WRITTEN EXERCISE: Among the entries below, one stretch runs from the line that contains "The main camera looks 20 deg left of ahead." through the line that contains "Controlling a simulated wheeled". Repeat that stretch exactly, ends included, and only that.

________________________________________

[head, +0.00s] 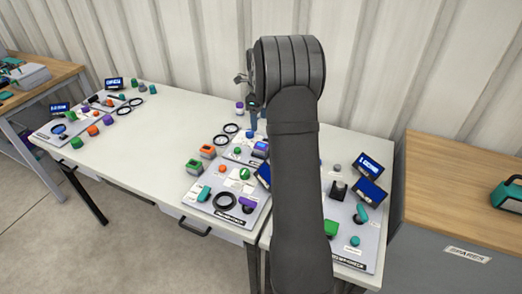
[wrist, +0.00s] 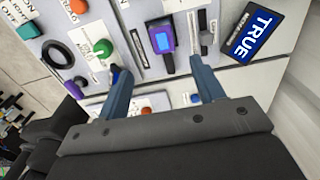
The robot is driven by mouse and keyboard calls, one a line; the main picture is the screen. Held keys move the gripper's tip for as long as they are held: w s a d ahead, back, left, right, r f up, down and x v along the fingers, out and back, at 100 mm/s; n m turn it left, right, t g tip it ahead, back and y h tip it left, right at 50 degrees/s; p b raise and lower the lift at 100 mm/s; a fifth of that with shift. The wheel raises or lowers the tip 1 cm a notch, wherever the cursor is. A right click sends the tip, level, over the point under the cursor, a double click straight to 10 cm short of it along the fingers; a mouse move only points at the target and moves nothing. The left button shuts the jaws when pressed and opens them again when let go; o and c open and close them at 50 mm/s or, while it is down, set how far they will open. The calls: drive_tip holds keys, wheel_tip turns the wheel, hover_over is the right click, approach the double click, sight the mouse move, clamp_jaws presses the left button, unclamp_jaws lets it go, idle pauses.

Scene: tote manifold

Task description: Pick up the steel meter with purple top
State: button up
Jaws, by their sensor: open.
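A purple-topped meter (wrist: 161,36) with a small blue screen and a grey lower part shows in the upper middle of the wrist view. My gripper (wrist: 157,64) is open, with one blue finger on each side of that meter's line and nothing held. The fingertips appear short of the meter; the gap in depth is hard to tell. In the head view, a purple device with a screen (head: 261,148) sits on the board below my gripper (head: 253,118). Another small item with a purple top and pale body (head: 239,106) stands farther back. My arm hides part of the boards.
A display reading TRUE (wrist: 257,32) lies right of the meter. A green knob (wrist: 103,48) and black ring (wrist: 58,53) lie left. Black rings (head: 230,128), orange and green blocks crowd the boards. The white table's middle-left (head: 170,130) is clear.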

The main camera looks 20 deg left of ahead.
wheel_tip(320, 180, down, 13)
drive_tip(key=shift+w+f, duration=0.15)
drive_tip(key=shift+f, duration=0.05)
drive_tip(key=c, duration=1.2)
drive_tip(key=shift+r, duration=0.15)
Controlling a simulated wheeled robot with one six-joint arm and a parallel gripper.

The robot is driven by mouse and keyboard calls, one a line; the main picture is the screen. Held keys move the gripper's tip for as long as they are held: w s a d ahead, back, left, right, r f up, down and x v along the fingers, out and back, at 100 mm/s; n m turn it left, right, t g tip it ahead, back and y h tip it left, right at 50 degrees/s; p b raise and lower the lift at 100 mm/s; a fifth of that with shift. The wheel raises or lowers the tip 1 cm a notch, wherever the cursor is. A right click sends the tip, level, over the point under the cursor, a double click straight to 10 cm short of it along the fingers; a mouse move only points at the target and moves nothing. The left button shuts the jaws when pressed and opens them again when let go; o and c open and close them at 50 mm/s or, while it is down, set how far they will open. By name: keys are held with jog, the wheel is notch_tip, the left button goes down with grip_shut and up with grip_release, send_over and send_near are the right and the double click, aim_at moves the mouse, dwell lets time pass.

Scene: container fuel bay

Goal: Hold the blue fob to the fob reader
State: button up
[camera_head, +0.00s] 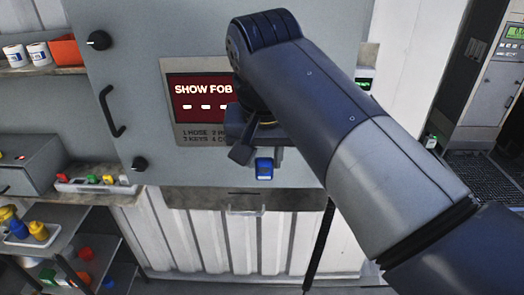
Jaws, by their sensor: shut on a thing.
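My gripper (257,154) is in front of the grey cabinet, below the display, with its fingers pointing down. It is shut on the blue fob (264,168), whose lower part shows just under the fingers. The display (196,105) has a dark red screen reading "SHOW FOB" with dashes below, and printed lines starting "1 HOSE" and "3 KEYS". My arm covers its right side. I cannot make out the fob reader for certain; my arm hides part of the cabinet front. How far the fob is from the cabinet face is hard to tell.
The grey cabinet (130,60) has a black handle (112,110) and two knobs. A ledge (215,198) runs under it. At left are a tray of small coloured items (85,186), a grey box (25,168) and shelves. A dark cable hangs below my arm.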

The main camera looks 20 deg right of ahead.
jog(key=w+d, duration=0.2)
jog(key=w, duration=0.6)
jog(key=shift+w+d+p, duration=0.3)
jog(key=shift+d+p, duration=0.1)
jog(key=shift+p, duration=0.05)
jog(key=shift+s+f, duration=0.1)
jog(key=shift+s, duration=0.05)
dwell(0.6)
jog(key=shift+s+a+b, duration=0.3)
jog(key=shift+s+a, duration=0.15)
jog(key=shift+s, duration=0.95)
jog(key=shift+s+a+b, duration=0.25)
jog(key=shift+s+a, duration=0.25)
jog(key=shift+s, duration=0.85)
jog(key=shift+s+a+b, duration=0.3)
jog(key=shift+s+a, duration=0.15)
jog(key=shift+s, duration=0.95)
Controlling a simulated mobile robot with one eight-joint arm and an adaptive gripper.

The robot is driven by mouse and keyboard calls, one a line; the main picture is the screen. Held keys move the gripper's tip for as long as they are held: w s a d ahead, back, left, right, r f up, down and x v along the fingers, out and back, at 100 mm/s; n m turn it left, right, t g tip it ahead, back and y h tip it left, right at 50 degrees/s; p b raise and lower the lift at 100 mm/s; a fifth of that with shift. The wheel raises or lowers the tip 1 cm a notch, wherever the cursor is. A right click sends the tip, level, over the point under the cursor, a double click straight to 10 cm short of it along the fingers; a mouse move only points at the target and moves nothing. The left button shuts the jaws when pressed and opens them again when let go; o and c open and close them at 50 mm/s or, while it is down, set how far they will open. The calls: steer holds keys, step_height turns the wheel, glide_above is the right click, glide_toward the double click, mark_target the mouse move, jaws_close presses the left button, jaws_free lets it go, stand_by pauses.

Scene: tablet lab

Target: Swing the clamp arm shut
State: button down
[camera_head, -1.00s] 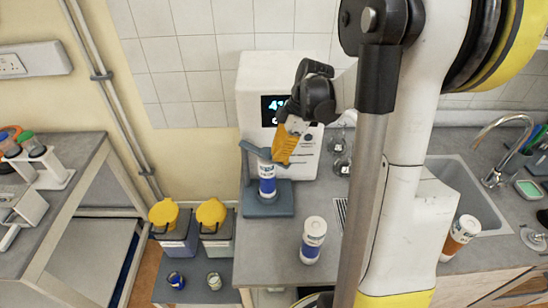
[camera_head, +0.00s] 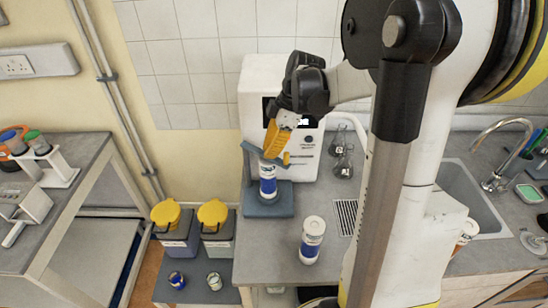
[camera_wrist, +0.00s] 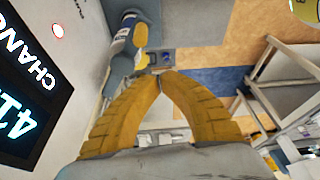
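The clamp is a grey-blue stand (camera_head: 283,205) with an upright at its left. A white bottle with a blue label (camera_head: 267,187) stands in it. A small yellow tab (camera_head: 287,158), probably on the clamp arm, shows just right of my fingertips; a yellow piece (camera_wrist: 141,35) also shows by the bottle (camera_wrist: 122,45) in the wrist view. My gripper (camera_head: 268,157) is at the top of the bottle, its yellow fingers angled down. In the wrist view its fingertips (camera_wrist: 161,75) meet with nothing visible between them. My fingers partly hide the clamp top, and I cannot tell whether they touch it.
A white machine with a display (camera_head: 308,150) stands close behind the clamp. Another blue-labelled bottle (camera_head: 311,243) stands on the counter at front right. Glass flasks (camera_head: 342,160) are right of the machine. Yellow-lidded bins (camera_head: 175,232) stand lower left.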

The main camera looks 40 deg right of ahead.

________________________________________

SOLUTION TO THIS PROBLEM:
The main camera looks 20 deg left of ahead.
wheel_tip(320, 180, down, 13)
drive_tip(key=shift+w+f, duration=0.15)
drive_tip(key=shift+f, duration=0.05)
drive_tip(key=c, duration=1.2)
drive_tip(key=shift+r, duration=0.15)
Controlling a simulated wheeled robot with one six-joint arm and a parallel gripper.

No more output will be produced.